The Cajuns are known for their different types of sausages. They used what they had to create their meals. They had an abundance of Wild game, seafood, wild vegetables and herbs in order to make their dishes. The Cajuns were simple people who enjoyed living off the land. Creole cuisine is that of artistry and talent, developed and made possible by the nations and cultures who settled in and around New Orleans. Unlike the Cajuns, the Creole people were the upper class and felt they needed to recreate European dishes in order to be happy.

They were able to afford rare spices and other foods from Europe that were not readily found in Louisianna. Creole food is always full-flavored, with generous components of butter, pepper, salt and herbs. The combination of onions, bell peppers and celery, cooked in a roux of oil and flour, is the starting point for a tremendous number of Creole dishes – although Creole tastes can emerge when none of those ingredients are present. (Folse, 1) Creole and Cajun cooking developed in Southern Louisiana.

Basically Creole cooking is city style and Cajun is rural. They both use many of the same locally grown ingredients. Creole refers to a native development from the French and Spanish colonial period. At one time anything grown locally was termed ” Creole”, so you could buy Creole eggs, Creole cream cheese, Creole beef, etc. Today the area’s best tomatoes are Creoles. Both styles have been influenced by Indians, French, African Americans and Spanish. Both styles use fresh local food but the preparation is different. Creole cooking is more elegant.

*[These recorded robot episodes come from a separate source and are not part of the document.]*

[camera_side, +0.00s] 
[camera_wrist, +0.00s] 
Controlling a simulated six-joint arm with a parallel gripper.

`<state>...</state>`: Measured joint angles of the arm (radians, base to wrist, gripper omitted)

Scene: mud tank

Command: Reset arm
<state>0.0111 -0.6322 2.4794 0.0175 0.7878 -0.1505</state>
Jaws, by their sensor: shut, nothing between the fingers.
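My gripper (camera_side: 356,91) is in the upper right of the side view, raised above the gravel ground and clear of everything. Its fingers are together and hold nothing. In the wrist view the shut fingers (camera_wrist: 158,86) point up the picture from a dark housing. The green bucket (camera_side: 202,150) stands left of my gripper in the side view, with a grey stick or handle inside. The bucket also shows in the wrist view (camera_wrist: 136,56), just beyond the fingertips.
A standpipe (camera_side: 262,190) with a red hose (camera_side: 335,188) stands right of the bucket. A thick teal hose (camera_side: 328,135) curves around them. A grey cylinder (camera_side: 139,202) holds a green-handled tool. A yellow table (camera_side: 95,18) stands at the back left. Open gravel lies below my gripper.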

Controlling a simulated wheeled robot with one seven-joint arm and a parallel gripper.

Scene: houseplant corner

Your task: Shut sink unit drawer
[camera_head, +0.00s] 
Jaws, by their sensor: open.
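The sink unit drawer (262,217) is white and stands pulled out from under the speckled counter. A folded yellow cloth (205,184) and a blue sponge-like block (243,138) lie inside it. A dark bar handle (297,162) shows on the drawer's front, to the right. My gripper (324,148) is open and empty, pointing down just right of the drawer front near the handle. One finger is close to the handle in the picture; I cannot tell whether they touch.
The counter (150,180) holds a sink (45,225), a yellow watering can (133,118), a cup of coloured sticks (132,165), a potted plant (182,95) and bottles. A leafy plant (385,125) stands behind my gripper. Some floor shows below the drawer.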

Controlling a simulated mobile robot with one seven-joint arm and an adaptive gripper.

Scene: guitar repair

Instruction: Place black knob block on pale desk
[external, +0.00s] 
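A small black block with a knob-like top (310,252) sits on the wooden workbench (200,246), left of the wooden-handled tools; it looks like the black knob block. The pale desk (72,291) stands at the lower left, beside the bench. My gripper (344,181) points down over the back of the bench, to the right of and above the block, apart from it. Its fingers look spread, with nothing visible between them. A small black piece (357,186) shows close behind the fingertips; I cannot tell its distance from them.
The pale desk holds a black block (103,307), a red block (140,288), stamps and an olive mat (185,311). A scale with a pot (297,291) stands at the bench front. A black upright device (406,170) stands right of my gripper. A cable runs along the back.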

Fish and rice and a sauce might be used but in Creole dishes the sauce would be more delicate and the ingredients served separately. In Cajun cooking it would be more likely to put all the ingredients in one pot and serve it as a one dish meal. Cajun cooking is known for its spiciness. Cajun and Creole cultures are quite distinct and so are their cuisines. The Creoles were the European born aristocrats, wooed by the Spanish to establish New Orleans in the 1690’s. The influence of classical and regional French, Spanish, German and Italian cooking are readily apparent in Creole cuisine.